Why Unrecognised Somaliland is a Model for African Democracy

Anyone who has followed African politics, especially the last fifteen years when most countries turned democracy, will be familiar with the pattern of African democracy. Its processes is well standardised across the continent and it is very predictable.

Here is the pattern: elections take place, a ruling party and its candidate are declared as winners, opposition parties protest and refuse to recognise the results; they go to court; they lose the court case and wait for another election to repeat the same process.

Recently, Ghana broke with the tradition and it has become an exception to the standard. In 2008 an opposition party led by Ghana’s incumbent president, John Atta Mills, came to power after a closely contested elections that needed a re-run to decide the winner. Ghana had managed what no democratic African country had done before: change governments peacefully through the ballot.

The Economist in 2009 observed that elections in sub Saharan Africa only change the elite. Indeed, the statistics on African elections confirm this observation. In 2009 alone, there were 24 scheduled elections across sub-Saharan Africa, none of these elections resulted in a change of government.
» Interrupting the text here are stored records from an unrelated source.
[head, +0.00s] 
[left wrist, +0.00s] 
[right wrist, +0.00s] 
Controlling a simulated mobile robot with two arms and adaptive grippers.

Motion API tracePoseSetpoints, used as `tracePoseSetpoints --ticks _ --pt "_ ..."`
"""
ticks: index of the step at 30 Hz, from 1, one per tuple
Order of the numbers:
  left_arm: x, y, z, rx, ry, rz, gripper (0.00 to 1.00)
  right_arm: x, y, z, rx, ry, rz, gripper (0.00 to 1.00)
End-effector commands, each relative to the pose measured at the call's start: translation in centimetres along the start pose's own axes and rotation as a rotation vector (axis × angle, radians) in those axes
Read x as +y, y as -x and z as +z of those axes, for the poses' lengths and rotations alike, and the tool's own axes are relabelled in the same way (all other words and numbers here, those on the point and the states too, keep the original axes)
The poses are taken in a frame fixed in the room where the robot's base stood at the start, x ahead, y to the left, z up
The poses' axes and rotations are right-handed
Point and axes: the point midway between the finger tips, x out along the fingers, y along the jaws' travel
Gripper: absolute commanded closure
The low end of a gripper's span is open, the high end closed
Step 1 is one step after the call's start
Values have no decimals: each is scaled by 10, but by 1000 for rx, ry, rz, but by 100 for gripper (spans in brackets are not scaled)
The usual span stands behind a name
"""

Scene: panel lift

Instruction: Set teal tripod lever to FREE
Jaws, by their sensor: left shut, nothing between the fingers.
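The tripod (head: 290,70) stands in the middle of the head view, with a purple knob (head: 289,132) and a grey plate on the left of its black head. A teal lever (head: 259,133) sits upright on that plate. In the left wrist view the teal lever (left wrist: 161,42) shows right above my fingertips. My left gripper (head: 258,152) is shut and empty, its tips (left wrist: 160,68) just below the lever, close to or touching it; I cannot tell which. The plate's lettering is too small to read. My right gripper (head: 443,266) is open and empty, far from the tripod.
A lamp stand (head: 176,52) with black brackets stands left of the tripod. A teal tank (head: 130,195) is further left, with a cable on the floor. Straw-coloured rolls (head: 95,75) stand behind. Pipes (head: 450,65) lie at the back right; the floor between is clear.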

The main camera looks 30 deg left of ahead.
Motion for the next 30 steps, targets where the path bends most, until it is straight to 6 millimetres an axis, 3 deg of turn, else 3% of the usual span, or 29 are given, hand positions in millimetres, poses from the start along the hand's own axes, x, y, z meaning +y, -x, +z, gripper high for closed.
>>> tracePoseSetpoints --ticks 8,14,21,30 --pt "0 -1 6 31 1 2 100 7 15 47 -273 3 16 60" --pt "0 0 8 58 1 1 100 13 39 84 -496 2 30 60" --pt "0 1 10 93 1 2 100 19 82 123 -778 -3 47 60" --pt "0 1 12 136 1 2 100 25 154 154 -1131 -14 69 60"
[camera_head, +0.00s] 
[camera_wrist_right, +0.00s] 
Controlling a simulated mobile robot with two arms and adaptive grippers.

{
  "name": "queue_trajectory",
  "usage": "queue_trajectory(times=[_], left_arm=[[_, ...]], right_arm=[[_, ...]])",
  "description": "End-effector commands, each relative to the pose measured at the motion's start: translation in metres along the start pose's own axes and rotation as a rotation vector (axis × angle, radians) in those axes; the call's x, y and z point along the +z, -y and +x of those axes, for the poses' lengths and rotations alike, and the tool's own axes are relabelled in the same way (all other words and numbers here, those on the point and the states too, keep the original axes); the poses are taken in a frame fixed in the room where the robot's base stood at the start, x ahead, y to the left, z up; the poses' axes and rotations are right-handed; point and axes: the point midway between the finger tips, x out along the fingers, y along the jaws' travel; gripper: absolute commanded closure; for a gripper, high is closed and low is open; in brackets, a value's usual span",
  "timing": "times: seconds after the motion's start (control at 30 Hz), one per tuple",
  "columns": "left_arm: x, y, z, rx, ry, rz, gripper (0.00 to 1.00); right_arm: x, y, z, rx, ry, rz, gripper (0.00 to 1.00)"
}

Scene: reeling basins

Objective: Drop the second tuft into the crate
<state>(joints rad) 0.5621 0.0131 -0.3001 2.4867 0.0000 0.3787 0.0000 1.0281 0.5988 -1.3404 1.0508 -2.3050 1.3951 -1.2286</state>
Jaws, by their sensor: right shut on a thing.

Sadly one African country that will not appear on the African elections calendar is Somaliland, an unknown but a thriving country in the horn of Africa that broke away from Somalia in 1991. Somaliland has managed to match Ghana’s feat by becoming the only second African country to peacefully change governments through the ballot.

This is a feat that has eluded some of the influential and model democracies in the sub-Saharan Africa including South Africa and Botswana. In South Africa only the ANC wins elections and they have no credible challenge, which puts the whole democracy theory to a test. Botswana is still ruled by the party that won the country its independence, under Sir Seretse Khama in 1966, and now the country is ruled is by Ian Khama, Sir Seretse’s son.

We all witnessed post elections violence that erupted in Kenya after the December 2007 elections. Yet unrecognised Somaliland has just conducted elections that all observers, including its neighbours, Djibouti and Ethiopia have admitted were “free and fair” and the losing parties have accepted defeated.

Meanwhile, Somaliland’s incoming president, Ahmed Mohamed Silanyo has vowed to fight for recognition from the international community. He told AFP: “during my tenure as president I will vigorously fight for the recognition of Somaliland. The world must recognise our democracy.”

Conspiracies theorists and cynics will argue that Somaliland is only conducting itself this way to buy the recognition from the outside world and everything would change after getting their wish. Well I believe it is good to be cynical after all it is a human nature that we are mainly motivated by self interests. This may be true; after all, the age of Jesus Christ and Mahatma Ghandi, who will suffer for others is long behind us. But is is only a conspiracy and it cannot be dweled upon.

Somaliland ought to be recognised. If Ghana is accepted as model of African democracy, why not Somaliland when it is the only country that has achieved the same feat as Ghana? Why is the international community, and yes, including the media, are so quick to accuse when things go wrong but they will not give credit where it is due? If anyone thinks democracy is taking roots and thriving in Africa then on this evidence, Somaliland alongside Ghana, are the torchbearers of it.